[THE REQUEST]: Among the records that follow, set down only the lines from the one containing "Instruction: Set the" to the one containing "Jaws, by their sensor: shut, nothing", both included, exactly.

—————

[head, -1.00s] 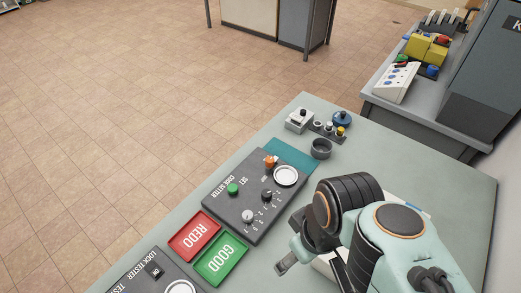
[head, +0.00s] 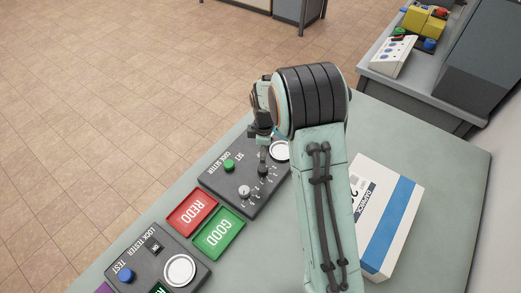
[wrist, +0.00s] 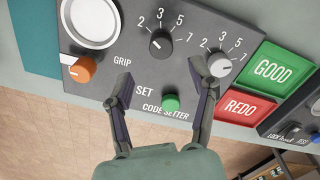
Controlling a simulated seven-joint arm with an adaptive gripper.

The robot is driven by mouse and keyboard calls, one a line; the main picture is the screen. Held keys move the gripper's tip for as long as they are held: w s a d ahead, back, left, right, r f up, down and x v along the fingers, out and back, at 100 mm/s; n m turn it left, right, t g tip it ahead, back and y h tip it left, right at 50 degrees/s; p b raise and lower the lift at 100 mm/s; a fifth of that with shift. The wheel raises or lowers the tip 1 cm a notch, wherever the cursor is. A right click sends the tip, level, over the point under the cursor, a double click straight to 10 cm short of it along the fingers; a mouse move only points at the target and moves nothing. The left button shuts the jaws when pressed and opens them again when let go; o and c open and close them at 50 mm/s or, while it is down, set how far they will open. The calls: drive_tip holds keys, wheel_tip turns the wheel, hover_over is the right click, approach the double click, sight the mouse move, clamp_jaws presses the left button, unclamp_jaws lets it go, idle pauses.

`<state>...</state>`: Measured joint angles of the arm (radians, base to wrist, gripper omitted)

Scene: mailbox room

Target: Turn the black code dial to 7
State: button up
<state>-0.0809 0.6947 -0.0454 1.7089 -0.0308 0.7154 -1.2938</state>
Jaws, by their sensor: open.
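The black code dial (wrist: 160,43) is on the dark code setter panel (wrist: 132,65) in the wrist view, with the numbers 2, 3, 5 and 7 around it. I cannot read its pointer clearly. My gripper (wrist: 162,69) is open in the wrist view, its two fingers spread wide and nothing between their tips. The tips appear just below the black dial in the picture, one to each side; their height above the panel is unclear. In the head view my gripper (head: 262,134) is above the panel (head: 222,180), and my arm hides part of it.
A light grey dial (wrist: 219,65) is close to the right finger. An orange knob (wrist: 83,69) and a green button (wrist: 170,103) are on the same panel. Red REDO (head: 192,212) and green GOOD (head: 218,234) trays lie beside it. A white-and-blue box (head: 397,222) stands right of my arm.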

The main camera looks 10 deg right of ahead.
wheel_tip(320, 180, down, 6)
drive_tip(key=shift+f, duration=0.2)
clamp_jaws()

—————

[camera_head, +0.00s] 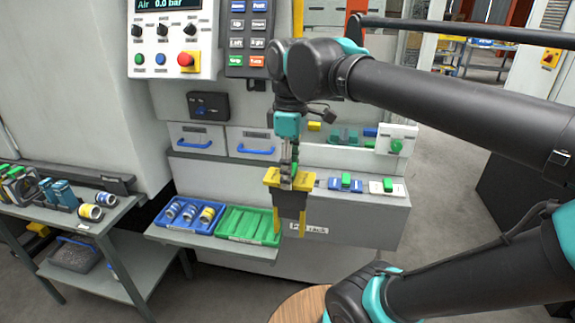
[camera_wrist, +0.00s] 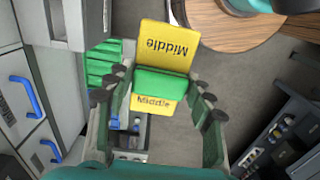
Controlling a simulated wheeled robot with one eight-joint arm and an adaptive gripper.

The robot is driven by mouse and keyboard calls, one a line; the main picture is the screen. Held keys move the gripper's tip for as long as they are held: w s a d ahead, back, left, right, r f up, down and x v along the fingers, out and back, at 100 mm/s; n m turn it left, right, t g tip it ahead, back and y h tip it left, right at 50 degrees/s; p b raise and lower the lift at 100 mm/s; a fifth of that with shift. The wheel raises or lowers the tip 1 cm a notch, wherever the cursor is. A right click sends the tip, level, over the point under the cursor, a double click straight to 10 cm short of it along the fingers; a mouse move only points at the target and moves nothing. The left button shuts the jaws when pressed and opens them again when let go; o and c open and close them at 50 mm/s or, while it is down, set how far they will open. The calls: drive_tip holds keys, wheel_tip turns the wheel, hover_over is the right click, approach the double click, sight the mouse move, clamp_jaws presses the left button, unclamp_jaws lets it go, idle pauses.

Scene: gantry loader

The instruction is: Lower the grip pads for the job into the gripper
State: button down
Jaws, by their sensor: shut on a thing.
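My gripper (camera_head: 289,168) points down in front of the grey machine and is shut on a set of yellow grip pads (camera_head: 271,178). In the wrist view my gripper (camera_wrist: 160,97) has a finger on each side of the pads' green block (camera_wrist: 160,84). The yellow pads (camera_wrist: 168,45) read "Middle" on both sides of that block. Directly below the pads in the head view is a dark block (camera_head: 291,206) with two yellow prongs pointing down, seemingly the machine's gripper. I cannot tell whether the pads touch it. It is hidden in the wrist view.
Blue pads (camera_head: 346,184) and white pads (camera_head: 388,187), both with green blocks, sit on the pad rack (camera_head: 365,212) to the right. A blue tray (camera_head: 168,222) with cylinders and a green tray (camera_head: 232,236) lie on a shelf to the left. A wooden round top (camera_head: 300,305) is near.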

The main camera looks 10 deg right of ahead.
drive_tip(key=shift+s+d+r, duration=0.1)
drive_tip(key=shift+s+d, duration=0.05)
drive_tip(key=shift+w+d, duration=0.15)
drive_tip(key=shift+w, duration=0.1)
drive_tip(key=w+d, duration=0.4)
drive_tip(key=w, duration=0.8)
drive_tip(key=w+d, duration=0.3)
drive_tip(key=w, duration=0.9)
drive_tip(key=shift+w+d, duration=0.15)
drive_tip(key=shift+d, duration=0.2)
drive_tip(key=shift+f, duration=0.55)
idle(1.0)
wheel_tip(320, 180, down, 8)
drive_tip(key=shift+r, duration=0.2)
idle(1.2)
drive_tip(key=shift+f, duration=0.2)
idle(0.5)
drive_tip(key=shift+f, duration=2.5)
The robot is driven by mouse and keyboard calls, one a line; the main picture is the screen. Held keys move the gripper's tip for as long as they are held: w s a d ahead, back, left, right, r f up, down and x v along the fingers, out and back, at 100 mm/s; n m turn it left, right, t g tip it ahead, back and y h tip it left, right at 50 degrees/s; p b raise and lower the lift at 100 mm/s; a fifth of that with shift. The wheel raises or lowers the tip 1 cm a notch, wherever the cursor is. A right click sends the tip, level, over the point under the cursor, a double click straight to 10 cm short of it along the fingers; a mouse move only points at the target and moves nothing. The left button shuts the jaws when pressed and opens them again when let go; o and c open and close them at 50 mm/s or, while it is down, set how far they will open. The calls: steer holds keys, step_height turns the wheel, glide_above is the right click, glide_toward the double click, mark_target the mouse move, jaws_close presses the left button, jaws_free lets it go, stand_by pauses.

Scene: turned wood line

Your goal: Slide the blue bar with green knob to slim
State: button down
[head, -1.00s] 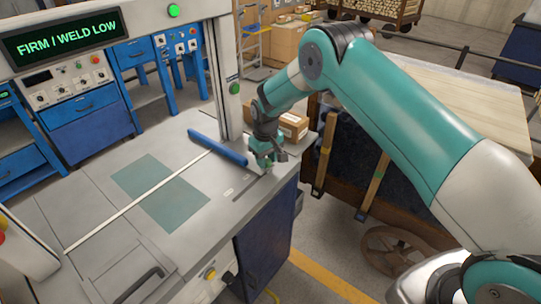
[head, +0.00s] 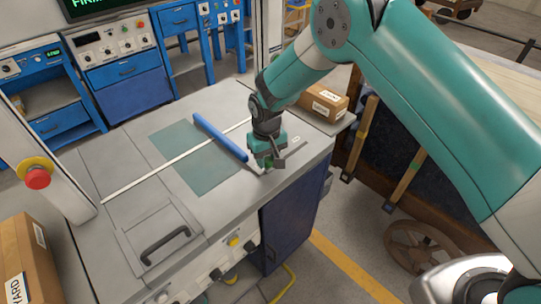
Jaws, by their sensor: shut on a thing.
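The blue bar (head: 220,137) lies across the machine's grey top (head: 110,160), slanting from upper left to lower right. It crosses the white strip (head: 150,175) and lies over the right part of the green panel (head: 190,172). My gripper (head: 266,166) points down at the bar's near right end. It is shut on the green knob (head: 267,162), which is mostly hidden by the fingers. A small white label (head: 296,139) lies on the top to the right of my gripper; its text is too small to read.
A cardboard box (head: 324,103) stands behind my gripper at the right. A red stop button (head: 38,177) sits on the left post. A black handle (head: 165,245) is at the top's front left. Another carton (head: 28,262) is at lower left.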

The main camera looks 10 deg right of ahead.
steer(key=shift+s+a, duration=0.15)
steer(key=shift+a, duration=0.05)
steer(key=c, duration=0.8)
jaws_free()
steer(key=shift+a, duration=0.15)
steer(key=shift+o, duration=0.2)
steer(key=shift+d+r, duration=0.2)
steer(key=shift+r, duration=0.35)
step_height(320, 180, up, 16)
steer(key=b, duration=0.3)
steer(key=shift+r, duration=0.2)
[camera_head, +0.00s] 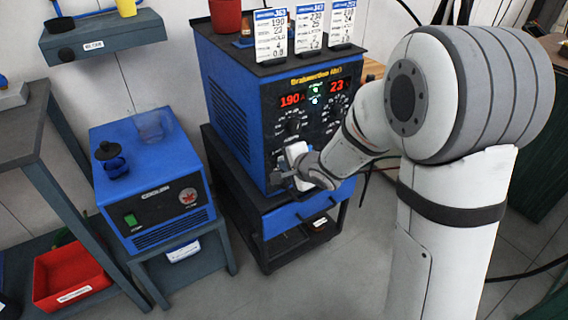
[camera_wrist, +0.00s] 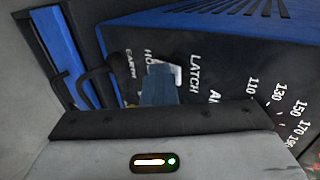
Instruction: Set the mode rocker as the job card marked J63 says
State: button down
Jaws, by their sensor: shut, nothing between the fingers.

—————

[PROBLEM SOLUTION]:
Instruction: Set the mode rocker as the job card marked J63 says
State: button down
Jaws, by their sensor: shut, nothing between the fingers.

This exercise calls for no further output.